=== CHALLENGE ===
Copy out exactly the lines from the start of the data to the line containing "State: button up". Include both.
(begin)
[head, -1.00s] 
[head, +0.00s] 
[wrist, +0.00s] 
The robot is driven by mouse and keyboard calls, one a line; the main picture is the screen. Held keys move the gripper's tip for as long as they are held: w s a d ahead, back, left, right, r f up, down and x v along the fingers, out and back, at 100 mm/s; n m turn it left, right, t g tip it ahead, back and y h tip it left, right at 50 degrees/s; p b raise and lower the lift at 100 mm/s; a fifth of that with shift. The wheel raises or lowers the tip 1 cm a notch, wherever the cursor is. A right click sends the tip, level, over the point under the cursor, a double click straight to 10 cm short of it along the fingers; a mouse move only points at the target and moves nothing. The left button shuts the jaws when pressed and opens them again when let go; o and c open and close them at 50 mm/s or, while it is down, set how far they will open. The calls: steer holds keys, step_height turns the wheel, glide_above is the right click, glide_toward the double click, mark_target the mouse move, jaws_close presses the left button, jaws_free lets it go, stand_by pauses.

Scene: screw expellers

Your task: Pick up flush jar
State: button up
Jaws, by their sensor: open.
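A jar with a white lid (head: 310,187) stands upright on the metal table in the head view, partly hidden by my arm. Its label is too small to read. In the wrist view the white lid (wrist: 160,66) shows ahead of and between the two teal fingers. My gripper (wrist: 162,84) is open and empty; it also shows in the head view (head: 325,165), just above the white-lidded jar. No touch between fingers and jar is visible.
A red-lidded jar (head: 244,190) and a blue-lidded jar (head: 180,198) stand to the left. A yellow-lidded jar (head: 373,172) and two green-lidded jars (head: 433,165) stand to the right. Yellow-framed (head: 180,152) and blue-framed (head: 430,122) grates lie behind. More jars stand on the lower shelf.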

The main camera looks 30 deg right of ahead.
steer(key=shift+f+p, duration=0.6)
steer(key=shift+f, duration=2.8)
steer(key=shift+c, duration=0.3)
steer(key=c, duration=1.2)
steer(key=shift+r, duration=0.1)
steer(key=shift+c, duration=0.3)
(end)
=== SOLVED EXERCISE ===
[head, -1.00s] 
[head, +0.00s] 
[wrist, +0.00s] 
The robot is driven by mouse and keyboard calls, one a line; the main picture is the screen. Held keys move the gripper's tip for as long as they are held: w s a d ahead, back, left, right, r f up, down and x v along the fingers, out and back, at 100 mm/s; n m turn it left, right, t g tip it ahead, back and y h tip it left, right at 50 degrees/s; p b raise and lower the lift at 100 mm/s; a fifth of that with shift. The wheel raises or lowers the tip 1 cm a notch, wherever the cursor is. A right click sends the tip, level, over the point under the cursor, a double click straight to 10 cm short of it along the fingers; a mouse move only points at the target and moves nothing. The left button shuts the jaws when pressed and opens them again when let go; o and c open and close them at 50 mm/s or, while it is down, set how far they will open. The calls: steer holds keys, step_height turns the wheel, glide_above is the right click, glide_toward the double click, mark_target the mouse move, jaws_close presses the left button, jaws_free lets it go, stand_by pauses.

Scene: screw expellers

Your task: Pick up flush jar
State: button up

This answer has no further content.